Autor: Klaus Heimann

Deutschland, Mittwoch, 31. August 2022

Kinderwagen stehen häufig im Treppenhaus. Ist das vom Mietrecht gedeckt? Was ist beim Abstellen von Kinderwägen zu beachten?
Kinderwagen dürfen im Hausflur stehen.


  • Kein Abstellverbot für Kinderwagen im Hausflur
  • Klausel im Mietvertrag und Hausordnung ist rechtswidrig
  • Kinderwagen anketten geht nicht

Hausordnungen oder Mietverträge sehen oftmals ein Abstellverbot von Kinderwagen im Hausflur von Mehrfamilienhäusern vor. Das bringt Eltern in Not, insbesondere wenn es keinen Fahrstuhl gibt, mit dem sie den Kinderwagen bis zur Wohnung transportieren können. Einzige Möglichkeit: Der Wagen bleibt im Eingangsbereich oder im Flur. Diese Parkvariante hat vielfach die Gerichte beschäftigt. Inzwischen ist die Sache aber klar. 

Kein Abstellverbot für Kinderwagen im Hausflur

Die Gerichte springen, bei Beschwerden oder Klagen über die Entfernung des Kinderwagens, den Eltern bei. Ein generelles Verbot, einen Kinderwagen im Treppenhaus oder Hausflur abzustellen, ist nicht zulässig.

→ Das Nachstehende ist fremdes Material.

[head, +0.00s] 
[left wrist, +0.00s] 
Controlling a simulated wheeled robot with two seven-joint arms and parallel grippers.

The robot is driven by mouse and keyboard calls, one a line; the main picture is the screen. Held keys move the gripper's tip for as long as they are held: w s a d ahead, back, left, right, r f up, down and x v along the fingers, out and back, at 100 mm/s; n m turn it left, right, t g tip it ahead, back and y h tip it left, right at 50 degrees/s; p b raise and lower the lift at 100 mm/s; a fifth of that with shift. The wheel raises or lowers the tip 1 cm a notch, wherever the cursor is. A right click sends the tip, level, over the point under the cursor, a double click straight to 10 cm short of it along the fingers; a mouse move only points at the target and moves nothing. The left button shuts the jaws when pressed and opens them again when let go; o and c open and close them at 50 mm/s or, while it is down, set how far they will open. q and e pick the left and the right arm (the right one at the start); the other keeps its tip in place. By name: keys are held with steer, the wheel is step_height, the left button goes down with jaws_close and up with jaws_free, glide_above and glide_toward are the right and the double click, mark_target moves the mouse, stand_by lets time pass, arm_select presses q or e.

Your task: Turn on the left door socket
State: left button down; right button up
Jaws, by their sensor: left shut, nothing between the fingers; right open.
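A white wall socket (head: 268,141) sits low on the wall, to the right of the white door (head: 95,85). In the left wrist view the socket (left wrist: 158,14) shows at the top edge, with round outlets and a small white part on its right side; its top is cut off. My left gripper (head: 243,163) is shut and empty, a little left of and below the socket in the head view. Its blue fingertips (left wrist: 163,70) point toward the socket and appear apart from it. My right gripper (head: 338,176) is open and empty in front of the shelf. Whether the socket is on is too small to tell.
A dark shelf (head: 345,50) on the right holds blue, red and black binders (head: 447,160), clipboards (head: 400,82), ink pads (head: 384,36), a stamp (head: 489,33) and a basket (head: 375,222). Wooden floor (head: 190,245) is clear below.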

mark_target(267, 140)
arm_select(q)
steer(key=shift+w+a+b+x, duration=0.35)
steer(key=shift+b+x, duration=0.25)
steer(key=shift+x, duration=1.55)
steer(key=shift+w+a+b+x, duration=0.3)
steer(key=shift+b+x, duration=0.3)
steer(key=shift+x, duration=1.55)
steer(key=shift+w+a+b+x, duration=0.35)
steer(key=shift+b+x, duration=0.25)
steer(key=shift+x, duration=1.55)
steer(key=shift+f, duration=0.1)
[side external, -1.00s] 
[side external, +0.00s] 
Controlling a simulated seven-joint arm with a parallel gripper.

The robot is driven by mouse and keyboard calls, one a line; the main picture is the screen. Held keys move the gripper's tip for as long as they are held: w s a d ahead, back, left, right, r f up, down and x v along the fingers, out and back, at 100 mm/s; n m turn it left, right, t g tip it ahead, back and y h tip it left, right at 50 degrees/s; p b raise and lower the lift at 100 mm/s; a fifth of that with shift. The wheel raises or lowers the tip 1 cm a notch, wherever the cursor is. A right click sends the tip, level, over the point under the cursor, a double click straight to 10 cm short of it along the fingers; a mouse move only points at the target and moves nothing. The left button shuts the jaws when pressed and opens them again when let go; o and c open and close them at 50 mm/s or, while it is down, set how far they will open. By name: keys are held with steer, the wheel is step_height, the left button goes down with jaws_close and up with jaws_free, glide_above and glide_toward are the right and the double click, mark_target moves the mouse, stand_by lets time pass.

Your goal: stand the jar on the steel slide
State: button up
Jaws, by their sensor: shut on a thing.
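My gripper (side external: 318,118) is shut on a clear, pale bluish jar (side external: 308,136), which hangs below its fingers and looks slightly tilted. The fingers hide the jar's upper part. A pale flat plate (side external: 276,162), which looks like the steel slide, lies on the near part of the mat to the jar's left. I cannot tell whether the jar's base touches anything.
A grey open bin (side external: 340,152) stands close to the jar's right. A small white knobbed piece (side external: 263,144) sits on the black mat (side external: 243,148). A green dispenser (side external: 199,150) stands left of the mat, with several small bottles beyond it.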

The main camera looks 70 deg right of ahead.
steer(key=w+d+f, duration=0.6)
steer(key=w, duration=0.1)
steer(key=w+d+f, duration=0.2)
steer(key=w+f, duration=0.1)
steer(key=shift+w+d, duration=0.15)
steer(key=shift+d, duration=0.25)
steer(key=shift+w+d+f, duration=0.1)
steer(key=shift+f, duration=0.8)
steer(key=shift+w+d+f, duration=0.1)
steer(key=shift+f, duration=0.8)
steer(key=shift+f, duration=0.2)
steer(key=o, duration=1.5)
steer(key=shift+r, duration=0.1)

Mieter*innen sind berechtigt, den Kinderwagen im Treppenhaus abzustellen, wenn es keine andere Möglichkeit gibt, so die Grundsatzentscheidung des Bundesgerichtshofs (BGH, vom 10.11.2006, Az.: V ZR 46/06). Meistens ist der Transport des Wagens in die Wohnung nicht zumutbar.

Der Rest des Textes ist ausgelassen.